Members are expected to act with integrity and impartiality that will bear the closest scrutiny.
How might an MLA avoid a conflict of interest?
The Commissioner provides expert advice about how best to arrange personal affairs so that members and their families are not placed in a compromising position. The Commissioner is available to offer informal advice or an official opinion, should a member have a question or a concern.
Gifts and personal benefits
Members are prohibited from accepting gifts and/or personal benefits offered to them in their official capacity, except in limited circumstances:
- the gift or benefit is received as an incident of the customs, protocols or social obligations that normally accompany the member’s responsibilities of office;
- if the Commissioner is of the opinion it is unlikely that receipt of the gift or benefit gives rise to a reasonable presumption that it was given in order to influence the MLA in the performance of his or her duties.

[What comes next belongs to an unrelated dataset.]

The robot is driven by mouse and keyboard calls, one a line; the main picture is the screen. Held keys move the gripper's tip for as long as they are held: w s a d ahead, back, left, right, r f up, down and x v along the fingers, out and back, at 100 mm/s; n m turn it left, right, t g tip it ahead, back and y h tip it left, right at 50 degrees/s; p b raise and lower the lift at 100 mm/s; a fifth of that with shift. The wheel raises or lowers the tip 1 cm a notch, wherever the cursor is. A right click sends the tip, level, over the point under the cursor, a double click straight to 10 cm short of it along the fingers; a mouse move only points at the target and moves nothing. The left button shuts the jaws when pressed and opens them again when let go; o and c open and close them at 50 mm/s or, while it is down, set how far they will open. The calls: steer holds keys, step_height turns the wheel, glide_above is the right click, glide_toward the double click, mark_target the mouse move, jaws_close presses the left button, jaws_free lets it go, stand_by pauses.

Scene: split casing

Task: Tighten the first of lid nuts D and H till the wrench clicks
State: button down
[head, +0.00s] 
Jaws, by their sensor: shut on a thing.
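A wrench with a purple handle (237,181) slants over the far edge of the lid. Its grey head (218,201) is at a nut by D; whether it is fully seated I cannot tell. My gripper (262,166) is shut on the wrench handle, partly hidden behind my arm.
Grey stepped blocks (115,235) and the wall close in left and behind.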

If a gift is received in either of these circumstances and the value of the gift exceeds $200, or if the total value of gifts received from one source in any 12 month period exceeds $200 in value, they must be disclosed to the Commissioner, who must then include them in the Member’s public disclosure statement.
Sample form: Statement of Gifts and Personal Benefits (PDF)
Post-service restrictions
for six months after leaving a Cabinet appointment there are restrictions placed on a member to prevent a conflict of interest. Unless they are accepting a contract or benefit that relates to further service of the Crown, no former Minister can:
- accept a contract or benefit approved by Cabinet or a government department
- represent themselves or another person to government in regards to any contract or benefit
- accept a contract or benefit from anyone who received same from the former Minister's department.
Summary
The Conflict of Interest Act is required reading for all prospective and current members as it contains further rules and values that must be adhered to by all members.